**Given task:** Search the material below for the string "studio" and extract each line that has it.

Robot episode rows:
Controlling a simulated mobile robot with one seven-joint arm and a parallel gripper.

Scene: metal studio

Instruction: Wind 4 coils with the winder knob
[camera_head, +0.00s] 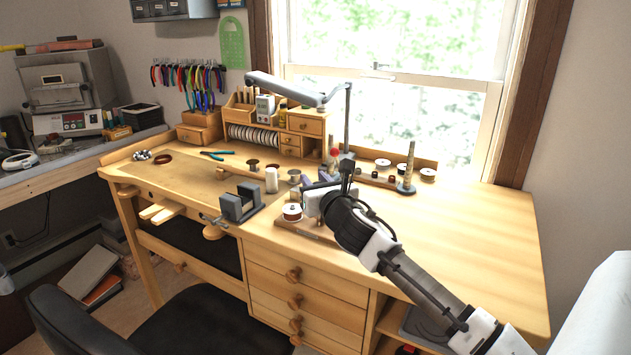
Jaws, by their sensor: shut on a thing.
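My gripper (314,202) reaches in from the lower right over the wooden workbench. It is shut at a small winder on a wooden base board (303,231), where the winder knob most likely is. The knob and fingertips are hidden by the gripper's own body or too small to make out. A white-flanged spool with a copper-coloured middle (291,212) sits at the left of the base board, just left of my gripper. I cannot tell how many coils are wound.
A grey vise (240,203) stands at the bench's front edge, left of the winder. A grey tapered mandrel (407,170) stands to the right. The bench's right side is clear.

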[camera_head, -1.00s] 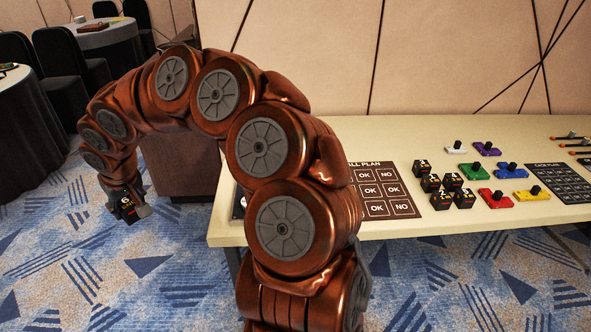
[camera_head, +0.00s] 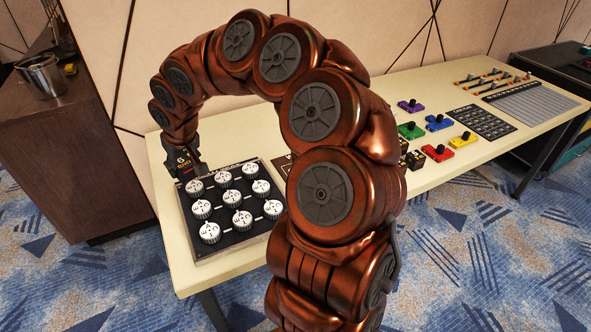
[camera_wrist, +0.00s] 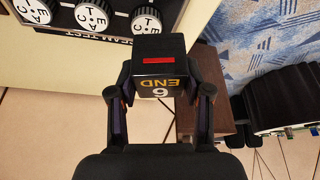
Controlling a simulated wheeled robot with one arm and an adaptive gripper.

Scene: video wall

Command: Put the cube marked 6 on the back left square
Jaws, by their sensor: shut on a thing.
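My gripper (camera_head: 188,168) is shut on a black cube marked 6 (camera_head: 181,158). It holds the cube at the left end of the table, by the back left corner of the knob board. In the wrist view the cube (camera_wrist: 160,66) sits between both fingers, showing "6", "END" and a red bar. I cannot tell whether it is clear of the table. A dark plan sheet (camera_head: 282,164) shows only as a sliver behind my arm; its squares are hidden now. Other black cubes (camera_head: 414,160) show partly past my arm.
The board with several white knobs (camera_head: 241,220) lies just in front of my gripper. A brown cabinet (camera_head: 60,150) stands left of the table. A bare table strip (camera_head: 240,130) runs along the back.

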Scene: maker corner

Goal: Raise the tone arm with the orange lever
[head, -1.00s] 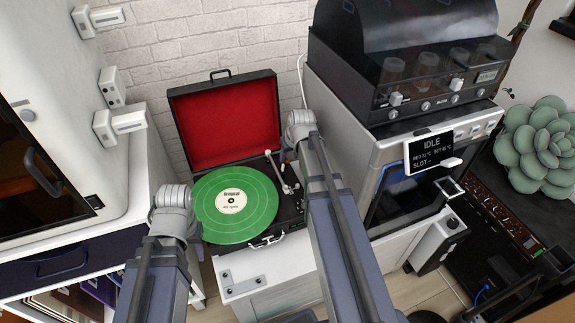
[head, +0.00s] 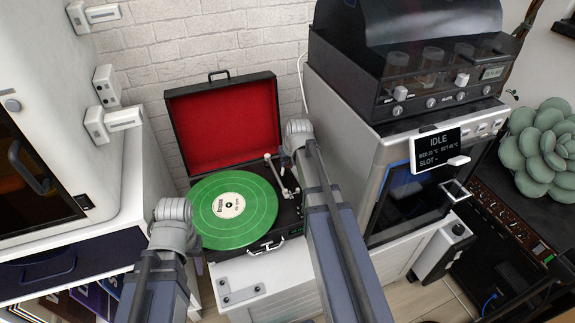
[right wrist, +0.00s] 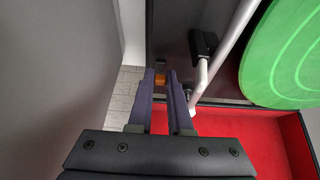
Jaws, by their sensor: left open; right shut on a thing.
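The turntable (head: 258,236) is an open black case with a red-lined lid, and a green record (head: 205,223) lies on its platter. The pale tone arm (head: 274,170) lies along the record's right side; it also shows in the right wrist view (right wrist: 235,35). In the right wrist view my right gripper (right wrist: 161,80) is shut on the small orange lever (right wrist: 160,79), whose tip shows between its fingertips, beside the tone arm. In the head view my right wrist hides that spot. My left gripper (head: 172,211) is open left of the record, its fingers mostly hidden by its wrist.
The turntable stands on a white cabinet (head: 285,280) against a brick wall. A machine with a small IDLE screen (head: 438,150) stands close on the right. A white cabinet with a dark door (head: 100,170) stands on the left. The lid (head: 225,125) stands upright behind the record.

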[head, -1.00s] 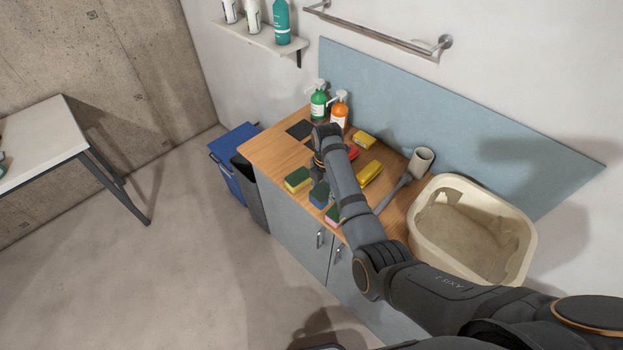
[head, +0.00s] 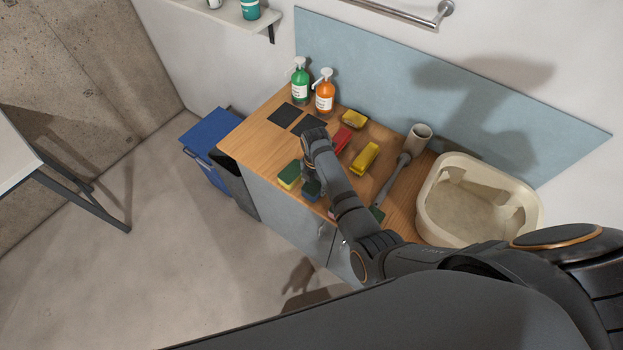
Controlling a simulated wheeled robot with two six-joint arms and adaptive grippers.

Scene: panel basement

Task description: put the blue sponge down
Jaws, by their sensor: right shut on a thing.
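The blue sponge (head: 311,189) shows at the front edge of the wooden counter (head: 254,138), below my right gripper (head: 309,174). My right gripper is shut on it, seen from above, and the wrist and forearm hide part of both. I cannot tell whether the sponge touches the counter or is held just above it. A yellow sponge with a dark green top (head: 289,176) lies close on its left. My left gripper is not in view.
Two dark squares (head: 287,116) lie bare on the counter. Behind stand a green bottle (head: 300,86) and an orange bottle (head: 324,96). A red item (head: 342,139), yellow items (head: 365,158), a grey brush (head: 390,181) and a cream basin (head: 480,230) crowd the right.

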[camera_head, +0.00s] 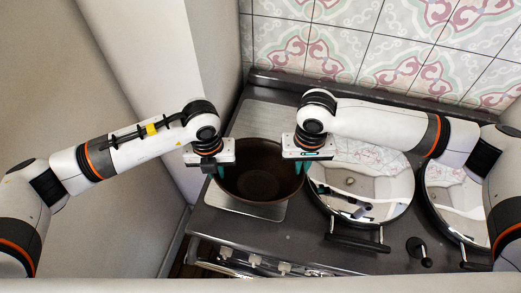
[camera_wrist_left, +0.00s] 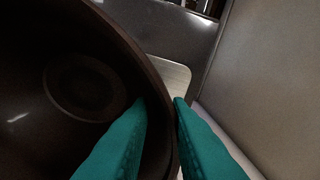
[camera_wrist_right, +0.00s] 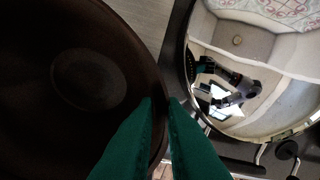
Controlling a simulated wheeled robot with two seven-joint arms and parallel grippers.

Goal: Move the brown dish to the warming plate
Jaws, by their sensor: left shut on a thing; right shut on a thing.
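The brown dish (camera_head: 262,172), a round deep bowl, is over the pale metal warming plate (camera_head: 250,208) at the left end of the stove top. I cannot tell whether it rests on the plate or hangs just above it. My left gripper (camera_head: 219,171) is shut on the dish's left rim. My right gripper (camera_head: 300,166) is shut on its right rim. In the left wrist view, the rim of the dish (camera_wrist_left: 85,85) passes between the green fingers. The right wrist view shows the dish (camera_wrist_right: 85,80) gripped the same way. The dish looks level and empty.
A round mirror-like lid (camera_head: 365,180) with a front handle lies close to the right of the dish. A second lid (camera_head: 455,205) is further right. A dark knob (camera_head: 419,251) stands in front between them. The wall is close on the left, and tiles rise behind.

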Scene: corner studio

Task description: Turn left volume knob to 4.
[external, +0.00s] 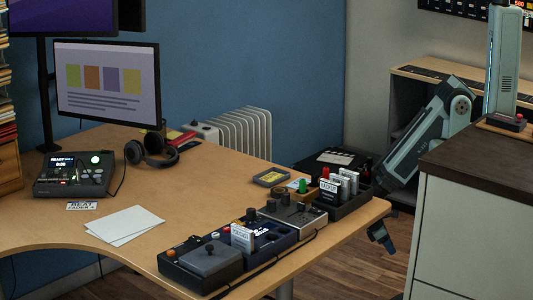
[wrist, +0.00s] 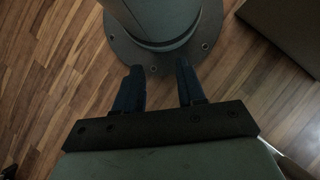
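My gripper (external: 381,236) hangs low past the desk's right corner, over the floor and away from the desk controls. In the wrist view my gripper (wrist: 160,82) has its two dark blue fingers apart with nothing between them. A grey control unit with small knobs (external: 293,212) sits near the desk's right front edge. A dark console with a lit screen and controls (external: 75,174) stands at the left of the desk. No volume label or knob setting is readable, and I cannot tell which control is the left volume knob. No knob shows in the wrist view.
The wooden desk (external: 170,210) has a clear middle. A joystick box (external: 202,261), a card-holding unit (external: 243,238) and a black tray of cards (external: 340,188) line its right front side. Headphones (external: 152,150) lie near the monitor (external: 107,82). A dark-topped cabinet (external: 470,220) stands at right.

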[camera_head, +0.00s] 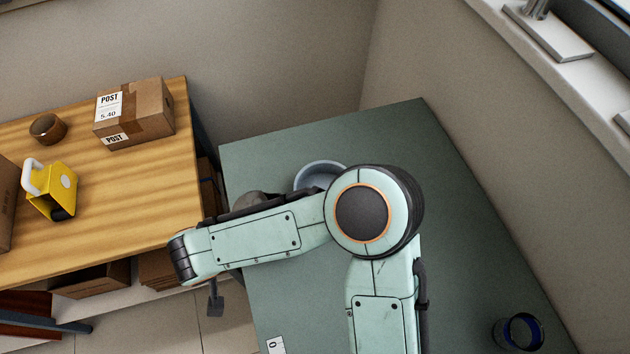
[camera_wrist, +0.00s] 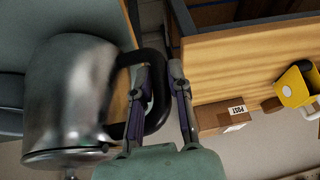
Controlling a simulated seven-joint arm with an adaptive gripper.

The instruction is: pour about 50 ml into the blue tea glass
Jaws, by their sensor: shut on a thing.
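A shiny metal jug (camera_wrist: 70,95) with a black handle (camera_wrist: 158,112) fills the left of the wrist view. My gripper (camera_wrist: 158,75) is shut on that handle, with one finger on each side of it. In the head view only a grey part of the jug (camera_head: 250,199) shows behind my arm; I cannot tell its tilt or see any liquid. The blue tea glass (camera_head: 540,331) stands at the lower right of the green table, well apart from the jug. It is dark blue and see-through, and no liquid can be made out in it.
A grey-blue bowl (camera_head: 318,167) is partly hidden behind my arm on the green table (camera_head: 430,130). A wooden bench (camera_head: 120,200) at left holds a parcel (camera_head: 150,118), a tape roll (camera_head: 47,128) and a yellow device (camera_head: 55,190). A small white label (camera_head: 275,345) lies at the table's front.

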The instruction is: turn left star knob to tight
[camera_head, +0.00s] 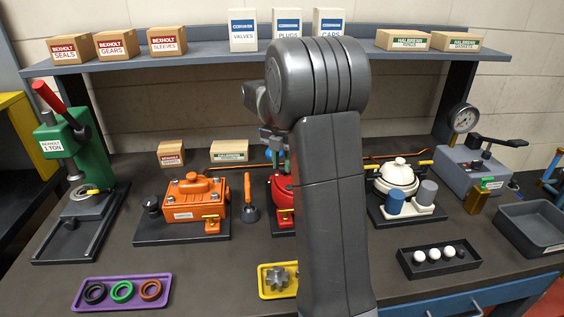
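A grey star-shaped part (282,278) lies in a yellow tray (265,292) at the front middle, partly hidden by my arm. A red motor (281,190) on a dark base stands behind it, its right side hidden by my arm. An orange motor (192,198) with a tag stands left of it, and a dark round knob (151,204) sits at its left side. I cannot tell which part is the left star knob. My gripper (274,148) seems to be above the red motor, mostly hidden behind my arm; its fingers are too small to read.
A green press (76,145) stands at the left. A purple tray (122,292) with rings lies at the front left. A white-lidded unit (397,178), a tray of balls (438,257) and a grey bin (536,228) stand right. A shelf (205,52) with boxes runs behind.

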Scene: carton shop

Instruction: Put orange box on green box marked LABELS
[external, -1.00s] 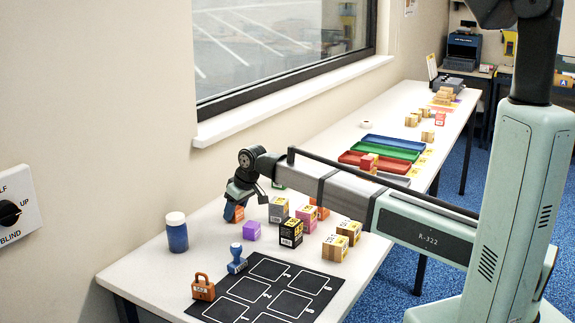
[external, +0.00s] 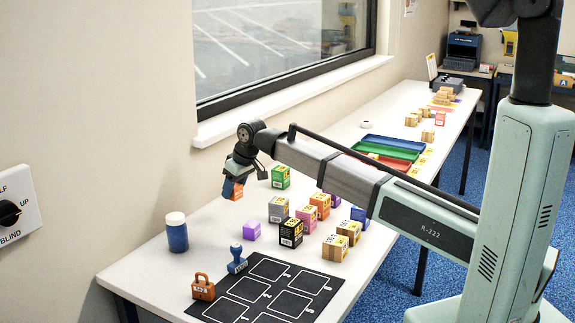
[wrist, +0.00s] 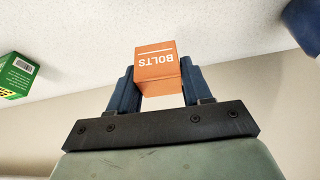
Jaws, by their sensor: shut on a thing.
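My gripper (external: 234,185) is shut on an orange box (external: 237,193) and holds it above the table near the wall. In the wrist view the orange box (wrist: 158,68) sits between the two blue fingers and reads BOLTS upside down. A green box (external: 280,177) with a yellow patch stands on the table to the right of my gripper. A green box also shows at the left edge of the wrist view (wrist: 15,76), with a white barcode label. I cannot read LABELS on it in either view.
A purple block (external: 251,231), grey box (external: 278,210), black box (external: 291,233), pink box (external: 306,219) and another orange box (external: 320,205) stand close together in front of the green box. A blue-and-white jar (external: 177,232) stands left. Coloured trays (external: 390,152) lie farther back.

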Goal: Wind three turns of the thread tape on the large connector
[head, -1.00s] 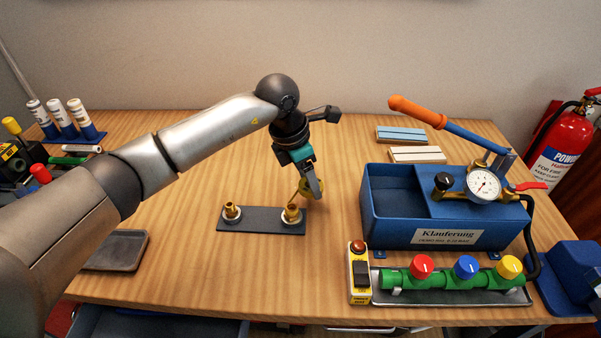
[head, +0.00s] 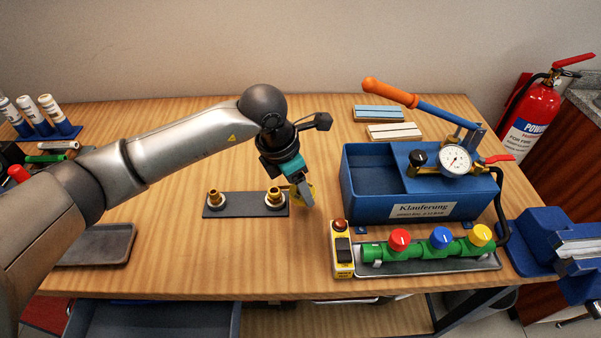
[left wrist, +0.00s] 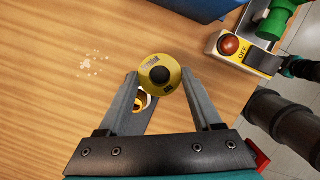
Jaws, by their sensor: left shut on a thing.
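The right connector (head: 274,197) looks slightly thicker than the left connector (head: 215,199). My left gripper (head: 304,195) is shut on the yellow thread tape spool (left wrist: 160,74), close to the right side of the right connector. The wrist view shows the spool's round face with a black centre between the fingertips. A white and yellow rounded part shows below it, partly hidden. I cannot tell whether tape lies on the threads.
A blue test box (head: 370,205) with a gauge and orange-handled lever stands to the right. Before it lie a yellow switch box (head: 342,250) and a tray (head: 400,268) with a green valve manifold. A grey tray (head: 100,245) is at front left. Bench behind the plate is clear.

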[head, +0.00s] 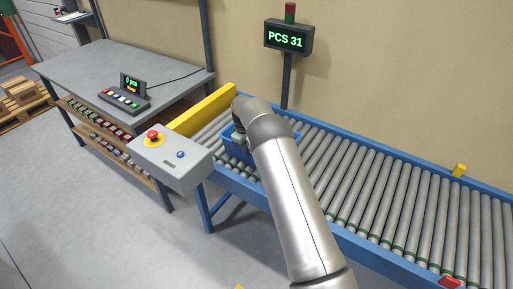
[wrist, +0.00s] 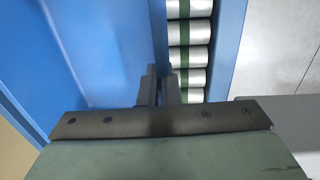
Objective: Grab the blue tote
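The blue tote (head: 234,148) sits on the roller conveyor at its left end, just past the yellow stop bar, partly hidden behind my arm. In the wrist view the tote (wrist: 85,50) fills the left side, with its inside floor and a side wall showing. My gripper (wrist: 160,88) points down at that wall, one finger on each side of it. The fingers are close together with only a thin strip of the wall between them, so they look shut on it. In the head view my wrist covers most of the gripper.
The roller conveyor (head: 350,180) runs right, its rollers mostly clear, with a small red item (head: 451,283) at the near right. A control box (head: 170,160) with a red button stands at the front left. A yellow bar (head: 205,108) crosses the conveyor end. A grey workbench (head: 130,62) stands left.

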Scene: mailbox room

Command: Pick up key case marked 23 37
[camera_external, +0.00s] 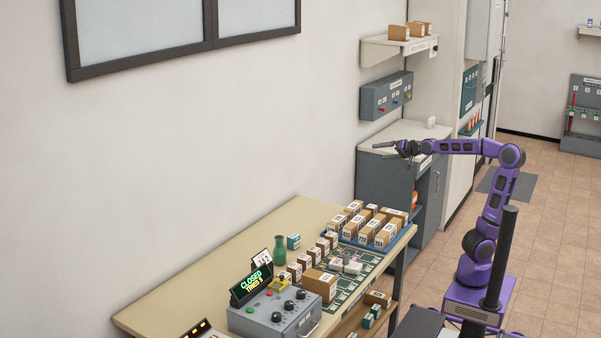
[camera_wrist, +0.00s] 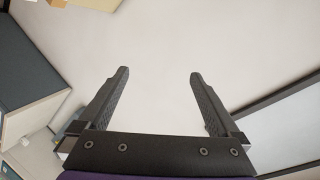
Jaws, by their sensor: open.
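My gripper (camera_external: 386,146) is stretched out level to the left, above and beyond the far end of the table, near the grey cabinet. In the wrist view, its two dark fingers (camera_wrist: 159,74) are wide apart with only pale wall between them. It holds nothing. I cannot pick out a key case marked 23 37. Small pale items (camera_external: 346,267) lie on the green mat (camera_external: 344,294) on the table, and small teal boxes (camera_external: 293,241) stand by the vase and below at the table's front. Their markings are too small to read.
A blue tray (camera_external: 398,243) of brown numbered boxes stands at the table's far end. A green vase (camera_external: 279,250) and a grey control box (camera_external: 276,314) with a "CLOSED" display stand nearer. The cabinet (camera_external: 385,184), a wall panel (camera_external: 387,96) and a shelf (camera_external: 398,48) are near my gripper.

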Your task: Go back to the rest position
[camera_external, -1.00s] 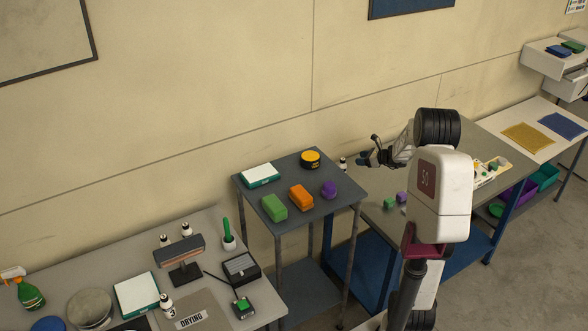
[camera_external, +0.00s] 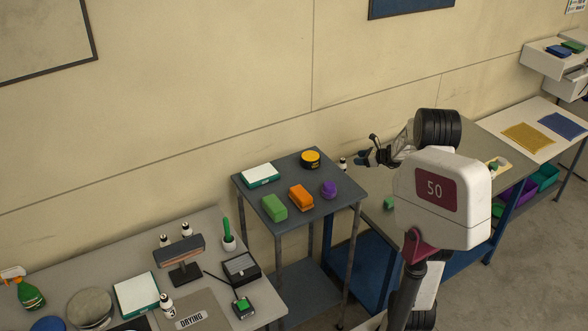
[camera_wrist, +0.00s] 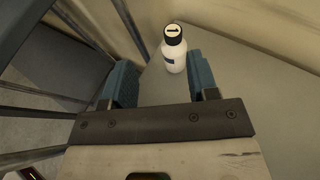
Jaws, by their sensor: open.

**Response:**
Scene: metal studio
Scene: corner studio

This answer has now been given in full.